We collected plumage pattern information from each species (nominate subspecies where applicable) represented in these phylogenies from museum skins at the Natural History Museum at Tring and the University Museum of Zoology, Cambridge.

### Data collection and coding

Current developmental evidence suggests that the default plumage phenotype in males and females in Anseriformes and Galliformes is the male plumage, in the sense that estrogen is required to produce female plumage but that testosterone is not required to make male plumage [38]. Therefore, we collected plumage pattern information for the seven patches of plumage over the body for the males of each sample species (Fig. 2). We assigned the character state of each of the seven feather patches as scales, bars, spots, or an absence of patterns, following the description by Prum and Williamson [13]. Variation in scoring plumage patterns between ten ornithologists is modest [43]. In the study reported here all plumage patterns were scored by T-LG. Some species exhibit what appear to be longitudinal stripes along feathers, but on closer inspection are an angular version of scales with a central pigment patch, and were scored as scales, e.g. the breast and nape plumage of the vulturine guineafowl (*Acryllium vulturinum*) (Fig.1a
*in* [13]).
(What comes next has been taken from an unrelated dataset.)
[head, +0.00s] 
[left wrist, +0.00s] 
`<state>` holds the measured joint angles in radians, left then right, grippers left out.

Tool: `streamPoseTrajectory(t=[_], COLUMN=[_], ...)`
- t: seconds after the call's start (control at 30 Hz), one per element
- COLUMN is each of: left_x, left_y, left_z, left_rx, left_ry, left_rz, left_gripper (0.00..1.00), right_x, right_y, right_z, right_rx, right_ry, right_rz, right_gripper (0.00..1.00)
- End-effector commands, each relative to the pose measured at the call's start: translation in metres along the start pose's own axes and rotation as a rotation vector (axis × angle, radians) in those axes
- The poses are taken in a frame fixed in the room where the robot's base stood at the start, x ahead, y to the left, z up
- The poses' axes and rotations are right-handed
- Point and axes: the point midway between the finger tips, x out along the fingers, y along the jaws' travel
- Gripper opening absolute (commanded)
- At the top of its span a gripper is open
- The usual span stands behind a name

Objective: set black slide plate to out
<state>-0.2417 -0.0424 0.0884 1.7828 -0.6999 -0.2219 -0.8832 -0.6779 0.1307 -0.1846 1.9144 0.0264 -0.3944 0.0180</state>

A small number of species in this study have chevron patterns – Anseriformes – 2 *spp.*, Galliformes – 5 *spp.*. Given that chevrons are rare in these orders and that they are similar to patterns made of bars, in that the borders do not meet to create a central pigment patch, we scored chevrons as bars (Fig. 1e and 6e *in* [13]).

For most species sampled, the type of within-feather patterning across the vane of each feather, as well as between individuals of the same species, was the same for each patch considered. However, in a rare number of cases there was variation between individuals. To focus on the most developmentally relevant patterns in these rare cases we recorded the pattern that covered the majority of the feathers, in the patch under consideration, and where relevant, the predominant pattern in the majority of individuals sampled. For example, in the Natal francolin (*Pternistes francolinus*), the feathers in the flanks can have both bars and scales (Fig. 2). In the example depicted, bars cover the majority of the feathers in the flanks, and this individual would have been assigned as having bars. However, in most individuals of the sample population of the Natal francolin, scales predominantly covered most of the feathers in the flanks, and were considered representative of this species.

An additional type of pattern, mottled plumage, is present in many birds. It is currently unknown whether all mottled patterns can be considered homologous, or whether they may be classified into discrete types based on the size, shape and distribution of pigmentation across the vane of the feather. Therefore, mottled plumage was scored as unknown. In the tail of Anseriformes, only one type of plumage pattern has evolved which is only exhibited in 7 species that are in derived clades (Additional file 1: Figure S1). Therefore, we removed the tail patch from the analysis.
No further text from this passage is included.